Though we prefer to locate the sanctuaries near our existing farm, our first three calves will be sent to a sanctuary in West Wales late August/ early September.
28. Where is the present farm based?
It is based in Kent near Sevenoaks.
29. How many deliveries per week do you provide?
Up to 2 deliveries per week but it is also dependent on overall demand in your locality.
30. When can we adopt a cow?
Very soon, we will be provide a scheme to ‘adopt a cow’ (September)
31. When will value added products be available?
Very soon, we will announce the value added products availability including Ghee, Butter, Paneer, Yogurt, Cheese etc.,
32. Why can’t we buy Raw Milk from you?
Legally, only dairy farmers in England, Wales and Northern Ireland can sell raw milk direct to the public. In Scotland, raw milk is totally banned. Hence, we cannot supply raw milk.
33. What is the difference between Raw Milk and Pasteurised Milk or Why is milk Pasteurised?
When milk is heated to 72 degrees centigrade for 25 seconds, it becomes pasteurised.

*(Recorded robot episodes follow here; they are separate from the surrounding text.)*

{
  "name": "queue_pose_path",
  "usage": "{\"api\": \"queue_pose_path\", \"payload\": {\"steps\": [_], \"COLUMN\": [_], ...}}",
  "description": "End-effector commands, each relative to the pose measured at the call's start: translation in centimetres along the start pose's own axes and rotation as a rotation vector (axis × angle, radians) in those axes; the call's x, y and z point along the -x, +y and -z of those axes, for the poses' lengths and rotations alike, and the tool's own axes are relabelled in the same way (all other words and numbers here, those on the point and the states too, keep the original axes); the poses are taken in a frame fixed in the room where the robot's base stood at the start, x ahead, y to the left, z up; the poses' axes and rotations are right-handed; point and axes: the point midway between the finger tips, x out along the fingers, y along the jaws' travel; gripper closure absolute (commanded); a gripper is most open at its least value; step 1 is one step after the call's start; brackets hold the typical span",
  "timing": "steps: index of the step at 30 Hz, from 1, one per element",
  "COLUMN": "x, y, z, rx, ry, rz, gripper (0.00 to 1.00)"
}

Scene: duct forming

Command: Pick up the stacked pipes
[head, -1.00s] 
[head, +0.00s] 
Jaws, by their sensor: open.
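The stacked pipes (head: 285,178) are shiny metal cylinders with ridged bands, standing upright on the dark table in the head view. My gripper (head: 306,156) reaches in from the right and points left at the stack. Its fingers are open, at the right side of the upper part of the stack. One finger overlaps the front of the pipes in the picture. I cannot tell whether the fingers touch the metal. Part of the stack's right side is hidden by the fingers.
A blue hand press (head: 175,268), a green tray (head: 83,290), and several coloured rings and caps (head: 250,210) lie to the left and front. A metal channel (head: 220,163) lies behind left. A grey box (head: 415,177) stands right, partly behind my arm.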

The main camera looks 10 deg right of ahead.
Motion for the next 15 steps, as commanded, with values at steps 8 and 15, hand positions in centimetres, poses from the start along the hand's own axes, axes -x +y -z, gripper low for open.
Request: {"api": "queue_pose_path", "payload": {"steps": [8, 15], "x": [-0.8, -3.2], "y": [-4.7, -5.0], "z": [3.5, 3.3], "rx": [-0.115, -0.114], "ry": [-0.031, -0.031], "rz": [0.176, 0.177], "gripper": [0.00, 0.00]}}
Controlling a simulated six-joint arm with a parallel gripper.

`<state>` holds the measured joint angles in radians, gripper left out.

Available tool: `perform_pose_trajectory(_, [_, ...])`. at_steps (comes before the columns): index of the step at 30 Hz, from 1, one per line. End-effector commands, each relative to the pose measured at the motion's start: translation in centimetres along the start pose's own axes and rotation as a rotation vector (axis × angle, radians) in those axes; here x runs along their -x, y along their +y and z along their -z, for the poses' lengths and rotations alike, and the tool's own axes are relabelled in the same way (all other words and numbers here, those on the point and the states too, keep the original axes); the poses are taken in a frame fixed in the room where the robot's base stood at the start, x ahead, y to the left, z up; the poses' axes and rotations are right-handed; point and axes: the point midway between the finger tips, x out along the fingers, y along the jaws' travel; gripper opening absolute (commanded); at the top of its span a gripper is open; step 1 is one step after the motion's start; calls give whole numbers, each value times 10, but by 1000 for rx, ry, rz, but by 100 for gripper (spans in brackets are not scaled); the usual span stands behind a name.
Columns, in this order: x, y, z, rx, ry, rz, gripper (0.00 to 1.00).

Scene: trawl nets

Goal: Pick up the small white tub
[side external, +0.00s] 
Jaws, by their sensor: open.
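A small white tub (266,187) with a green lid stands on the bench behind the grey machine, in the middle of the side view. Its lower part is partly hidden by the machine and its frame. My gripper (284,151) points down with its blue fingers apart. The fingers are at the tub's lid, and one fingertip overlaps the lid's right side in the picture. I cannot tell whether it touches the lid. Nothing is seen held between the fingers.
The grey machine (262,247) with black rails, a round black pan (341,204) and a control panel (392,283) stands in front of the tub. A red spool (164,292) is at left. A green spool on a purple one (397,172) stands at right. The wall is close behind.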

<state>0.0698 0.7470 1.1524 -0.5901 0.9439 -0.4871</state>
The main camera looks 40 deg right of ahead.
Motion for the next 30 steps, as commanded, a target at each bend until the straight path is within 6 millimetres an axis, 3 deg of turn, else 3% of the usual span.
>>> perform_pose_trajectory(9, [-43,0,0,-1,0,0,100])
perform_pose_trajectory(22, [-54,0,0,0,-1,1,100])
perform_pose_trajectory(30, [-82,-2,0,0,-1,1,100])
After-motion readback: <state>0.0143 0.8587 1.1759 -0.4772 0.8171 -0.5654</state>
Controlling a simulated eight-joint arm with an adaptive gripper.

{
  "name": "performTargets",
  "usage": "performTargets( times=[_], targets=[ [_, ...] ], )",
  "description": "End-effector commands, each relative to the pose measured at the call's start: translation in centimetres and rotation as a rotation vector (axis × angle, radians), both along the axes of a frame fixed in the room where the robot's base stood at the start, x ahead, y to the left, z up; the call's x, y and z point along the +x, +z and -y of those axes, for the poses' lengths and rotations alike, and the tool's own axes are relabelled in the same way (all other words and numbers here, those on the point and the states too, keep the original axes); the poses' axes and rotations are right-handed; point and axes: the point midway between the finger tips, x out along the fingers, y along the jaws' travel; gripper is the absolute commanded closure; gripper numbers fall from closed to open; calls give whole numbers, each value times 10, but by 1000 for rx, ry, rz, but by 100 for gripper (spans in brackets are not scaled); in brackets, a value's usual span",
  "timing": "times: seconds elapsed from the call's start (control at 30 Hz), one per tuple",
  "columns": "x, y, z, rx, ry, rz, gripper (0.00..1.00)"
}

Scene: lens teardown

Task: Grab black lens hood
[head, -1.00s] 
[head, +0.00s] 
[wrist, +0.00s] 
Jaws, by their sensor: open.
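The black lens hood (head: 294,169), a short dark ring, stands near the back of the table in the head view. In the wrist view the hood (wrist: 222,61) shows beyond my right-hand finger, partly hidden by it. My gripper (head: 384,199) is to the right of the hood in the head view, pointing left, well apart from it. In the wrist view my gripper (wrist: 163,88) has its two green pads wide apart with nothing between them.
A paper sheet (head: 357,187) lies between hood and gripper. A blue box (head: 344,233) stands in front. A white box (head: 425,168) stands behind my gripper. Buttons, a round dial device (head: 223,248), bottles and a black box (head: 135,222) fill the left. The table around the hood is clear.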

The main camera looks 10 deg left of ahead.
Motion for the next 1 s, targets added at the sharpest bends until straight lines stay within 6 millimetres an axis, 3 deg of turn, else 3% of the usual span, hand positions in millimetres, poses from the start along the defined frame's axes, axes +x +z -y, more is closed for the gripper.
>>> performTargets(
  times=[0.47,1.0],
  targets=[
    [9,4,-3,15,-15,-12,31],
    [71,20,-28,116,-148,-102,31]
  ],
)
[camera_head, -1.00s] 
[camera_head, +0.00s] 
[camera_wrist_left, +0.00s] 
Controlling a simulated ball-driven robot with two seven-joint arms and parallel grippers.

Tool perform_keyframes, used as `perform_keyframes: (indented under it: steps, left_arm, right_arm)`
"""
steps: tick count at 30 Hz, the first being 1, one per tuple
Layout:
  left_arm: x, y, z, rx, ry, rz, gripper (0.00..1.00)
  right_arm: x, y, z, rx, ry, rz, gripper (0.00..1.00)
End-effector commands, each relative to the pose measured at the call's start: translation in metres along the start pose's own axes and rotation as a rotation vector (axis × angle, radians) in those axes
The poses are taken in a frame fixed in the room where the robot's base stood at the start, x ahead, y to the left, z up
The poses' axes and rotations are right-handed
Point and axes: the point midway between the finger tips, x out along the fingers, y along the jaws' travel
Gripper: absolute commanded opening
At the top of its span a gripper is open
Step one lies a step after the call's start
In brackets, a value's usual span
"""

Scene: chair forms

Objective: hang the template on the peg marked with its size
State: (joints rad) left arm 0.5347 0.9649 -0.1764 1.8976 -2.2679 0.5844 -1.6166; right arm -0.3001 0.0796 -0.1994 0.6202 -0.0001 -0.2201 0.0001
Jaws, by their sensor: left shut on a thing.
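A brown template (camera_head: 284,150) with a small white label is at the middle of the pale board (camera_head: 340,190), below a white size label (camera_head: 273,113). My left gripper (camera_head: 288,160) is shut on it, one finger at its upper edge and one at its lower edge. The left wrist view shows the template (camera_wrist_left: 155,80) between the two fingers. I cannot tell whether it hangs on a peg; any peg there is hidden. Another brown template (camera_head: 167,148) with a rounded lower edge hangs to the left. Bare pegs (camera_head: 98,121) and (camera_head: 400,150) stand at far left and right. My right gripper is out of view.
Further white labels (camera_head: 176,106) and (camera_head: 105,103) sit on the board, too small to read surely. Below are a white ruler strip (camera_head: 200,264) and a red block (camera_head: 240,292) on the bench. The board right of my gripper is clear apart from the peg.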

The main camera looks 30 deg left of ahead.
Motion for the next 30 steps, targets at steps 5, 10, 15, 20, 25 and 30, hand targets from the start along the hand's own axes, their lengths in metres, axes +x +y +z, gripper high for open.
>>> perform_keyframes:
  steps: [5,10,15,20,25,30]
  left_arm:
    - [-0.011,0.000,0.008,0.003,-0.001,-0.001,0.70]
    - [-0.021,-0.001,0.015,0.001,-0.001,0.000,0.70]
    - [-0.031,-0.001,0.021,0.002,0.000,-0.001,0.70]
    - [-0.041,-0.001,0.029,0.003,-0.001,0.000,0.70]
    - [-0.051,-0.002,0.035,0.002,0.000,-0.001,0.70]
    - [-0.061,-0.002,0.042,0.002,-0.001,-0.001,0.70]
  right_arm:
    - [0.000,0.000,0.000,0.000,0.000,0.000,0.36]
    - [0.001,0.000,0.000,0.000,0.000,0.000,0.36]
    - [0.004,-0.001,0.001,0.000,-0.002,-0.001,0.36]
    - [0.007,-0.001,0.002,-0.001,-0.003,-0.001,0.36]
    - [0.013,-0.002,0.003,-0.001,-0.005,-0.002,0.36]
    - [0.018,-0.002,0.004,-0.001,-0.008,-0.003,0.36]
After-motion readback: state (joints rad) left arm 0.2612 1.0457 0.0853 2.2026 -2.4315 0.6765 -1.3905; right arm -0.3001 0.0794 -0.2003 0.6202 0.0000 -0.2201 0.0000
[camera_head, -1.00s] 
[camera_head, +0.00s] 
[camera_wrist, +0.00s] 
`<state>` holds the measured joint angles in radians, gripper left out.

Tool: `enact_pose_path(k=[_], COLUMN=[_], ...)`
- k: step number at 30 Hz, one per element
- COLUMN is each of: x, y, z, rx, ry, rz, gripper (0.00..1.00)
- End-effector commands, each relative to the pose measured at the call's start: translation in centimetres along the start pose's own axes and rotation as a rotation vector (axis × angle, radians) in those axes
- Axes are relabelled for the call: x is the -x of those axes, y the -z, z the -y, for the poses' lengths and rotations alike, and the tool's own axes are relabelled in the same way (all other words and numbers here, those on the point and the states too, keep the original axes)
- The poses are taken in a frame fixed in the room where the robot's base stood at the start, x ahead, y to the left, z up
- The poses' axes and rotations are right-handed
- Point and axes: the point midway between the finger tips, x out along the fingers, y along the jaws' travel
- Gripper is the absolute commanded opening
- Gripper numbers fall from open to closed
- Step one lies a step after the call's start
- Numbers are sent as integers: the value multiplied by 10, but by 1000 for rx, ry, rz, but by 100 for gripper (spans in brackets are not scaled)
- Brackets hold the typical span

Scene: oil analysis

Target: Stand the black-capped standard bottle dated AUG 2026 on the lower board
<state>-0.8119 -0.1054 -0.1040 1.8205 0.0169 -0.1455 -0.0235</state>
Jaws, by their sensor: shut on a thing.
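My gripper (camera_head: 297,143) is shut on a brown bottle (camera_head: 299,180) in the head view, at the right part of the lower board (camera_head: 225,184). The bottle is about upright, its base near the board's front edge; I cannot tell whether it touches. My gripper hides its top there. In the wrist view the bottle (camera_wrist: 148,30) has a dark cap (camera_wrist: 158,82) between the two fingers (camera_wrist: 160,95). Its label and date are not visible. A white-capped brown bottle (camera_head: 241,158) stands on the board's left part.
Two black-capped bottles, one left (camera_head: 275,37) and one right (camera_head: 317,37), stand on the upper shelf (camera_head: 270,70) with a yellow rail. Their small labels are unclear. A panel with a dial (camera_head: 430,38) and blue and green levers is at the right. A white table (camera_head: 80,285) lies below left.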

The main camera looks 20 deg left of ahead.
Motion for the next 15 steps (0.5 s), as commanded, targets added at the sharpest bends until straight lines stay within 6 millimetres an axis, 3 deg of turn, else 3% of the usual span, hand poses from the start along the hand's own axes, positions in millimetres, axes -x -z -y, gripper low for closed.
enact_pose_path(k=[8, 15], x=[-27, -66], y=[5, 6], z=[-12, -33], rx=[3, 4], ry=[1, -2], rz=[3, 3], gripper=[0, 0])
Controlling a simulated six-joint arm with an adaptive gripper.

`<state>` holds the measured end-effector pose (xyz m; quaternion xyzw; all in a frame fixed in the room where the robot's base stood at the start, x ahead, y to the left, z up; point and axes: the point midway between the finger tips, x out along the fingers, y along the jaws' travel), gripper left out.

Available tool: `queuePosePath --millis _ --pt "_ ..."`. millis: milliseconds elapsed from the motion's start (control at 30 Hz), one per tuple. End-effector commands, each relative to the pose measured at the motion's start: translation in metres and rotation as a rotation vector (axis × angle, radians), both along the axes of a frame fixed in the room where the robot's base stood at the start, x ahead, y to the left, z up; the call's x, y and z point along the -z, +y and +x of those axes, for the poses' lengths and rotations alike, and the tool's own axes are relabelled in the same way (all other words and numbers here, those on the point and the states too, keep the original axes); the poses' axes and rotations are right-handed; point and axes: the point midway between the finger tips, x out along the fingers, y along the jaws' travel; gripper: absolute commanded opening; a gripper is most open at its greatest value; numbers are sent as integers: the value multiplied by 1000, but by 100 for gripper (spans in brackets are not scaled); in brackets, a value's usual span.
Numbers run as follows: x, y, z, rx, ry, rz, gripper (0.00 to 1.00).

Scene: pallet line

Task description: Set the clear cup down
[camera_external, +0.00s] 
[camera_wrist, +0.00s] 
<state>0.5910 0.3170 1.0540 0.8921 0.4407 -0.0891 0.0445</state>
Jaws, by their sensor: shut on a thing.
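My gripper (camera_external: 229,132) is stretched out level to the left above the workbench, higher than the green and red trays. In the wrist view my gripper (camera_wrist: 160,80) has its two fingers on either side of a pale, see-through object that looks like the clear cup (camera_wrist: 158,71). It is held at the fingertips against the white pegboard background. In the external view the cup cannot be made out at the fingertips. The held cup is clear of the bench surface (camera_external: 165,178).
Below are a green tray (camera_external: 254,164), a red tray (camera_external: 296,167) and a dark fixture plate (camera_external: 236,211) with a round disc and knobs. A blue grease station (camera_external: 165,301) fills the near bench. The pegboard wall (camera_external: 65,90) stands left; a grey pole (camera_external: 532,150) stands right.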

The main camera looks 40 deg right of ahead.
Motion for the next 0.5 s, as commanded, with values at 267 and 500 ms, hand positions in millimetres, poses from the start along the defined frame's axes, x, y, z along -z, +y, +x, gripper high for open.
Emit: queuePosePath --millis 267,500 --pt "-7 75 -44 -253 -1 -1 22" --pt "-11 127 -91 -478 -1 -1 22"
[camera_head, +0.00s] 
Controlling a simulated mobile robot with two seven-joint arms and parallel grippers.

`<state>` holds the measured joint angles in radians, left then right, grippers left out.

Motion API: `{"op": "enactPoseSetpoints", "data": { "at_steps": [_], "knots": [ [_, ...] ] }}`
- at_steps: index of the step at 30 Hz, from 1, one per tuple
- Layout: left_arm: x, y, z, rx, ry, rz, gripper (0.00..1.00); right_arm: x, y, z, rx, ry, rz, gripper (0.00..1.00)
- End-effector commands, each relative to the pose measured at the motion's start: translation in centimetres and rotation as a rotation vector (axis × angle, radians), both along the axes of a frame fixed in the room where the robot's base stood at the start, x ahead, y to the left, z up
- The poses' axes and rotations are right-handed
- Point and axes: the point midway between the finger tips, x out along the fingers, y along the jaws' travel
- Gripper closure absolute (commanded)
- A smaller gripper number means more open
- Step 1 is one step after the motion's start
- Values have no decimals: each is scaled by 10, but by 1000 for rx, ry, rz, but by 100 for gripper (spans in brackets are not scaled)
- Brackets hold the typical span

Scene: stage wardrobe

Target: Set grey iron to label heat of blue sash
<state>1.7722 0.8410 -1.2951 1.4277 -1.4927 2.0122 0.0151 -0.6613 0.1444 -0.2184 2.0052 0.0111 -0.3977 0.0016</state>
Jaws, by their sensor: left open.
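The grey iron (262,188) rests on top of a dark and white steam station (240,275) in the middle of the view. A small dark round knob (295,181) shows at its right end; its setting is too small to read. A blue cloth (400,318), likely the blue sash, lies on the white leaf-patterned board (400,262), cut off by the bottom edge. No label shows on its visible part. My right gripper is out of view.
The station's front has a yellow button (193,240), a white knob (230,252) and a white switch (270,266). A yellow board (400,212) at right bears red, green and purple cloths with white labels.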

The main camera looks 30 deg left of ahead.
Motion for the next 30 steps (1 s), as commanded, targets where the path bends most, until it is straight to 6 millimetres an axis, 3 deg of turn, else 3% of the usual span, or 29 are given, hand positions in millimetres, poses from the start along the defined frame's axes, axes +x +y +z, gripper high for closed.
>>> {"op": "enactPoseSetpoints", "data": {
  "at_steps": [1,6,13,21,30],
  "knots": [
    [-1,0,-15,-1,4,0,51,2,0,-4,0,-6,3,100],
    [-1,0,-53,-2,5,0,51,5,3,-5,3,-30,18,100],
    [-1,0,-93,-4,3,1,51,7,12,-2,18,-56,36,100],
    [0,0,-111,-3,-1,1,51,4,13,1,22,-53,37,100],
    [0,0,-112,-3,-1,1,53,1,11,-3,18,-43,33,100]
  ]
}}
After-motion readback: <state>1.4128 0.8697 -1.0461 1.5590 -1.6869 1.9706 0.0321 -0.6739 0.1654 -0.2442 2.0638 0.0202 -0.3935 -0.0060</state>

Originally, this process was introduced to kill potentially harmful micro-organisms such as E.coli O157, Salmonella and Campylobacter.
However, according to the Food Standards Agency, there have been no reported outbreaks of food poisoning linked to milk (pasteurised or unpasteurised) in England and Wales since 2002. So, while the vulnerable or pregnant should still exercise caution, the risks appear to be low for everyone else.
34. What type of cows are in the herd?
Swedish Red, Montbalyier, Holstein
4 Key Messages
1) Our milk is more expensive because it is a top quality product and our cows are never killed when they are too old to give milk.
2) Our cows are allowed to have a happy retirement when they are too old to give milk and they are never sent to an abattoir.
3) We are exploring innovative ways of working with bulls and our male calves are never killed or sold for veal.
4) We strive to produce Ahimsa milk with total compassion and respect for cows and bulls as living creatures.
Ahimsa Dairy Foundation – a new charity set up specifically for the welfare of cows and to help dairies to transition to the Ahimsa Standard of no slaughter of cows, calves or bulls.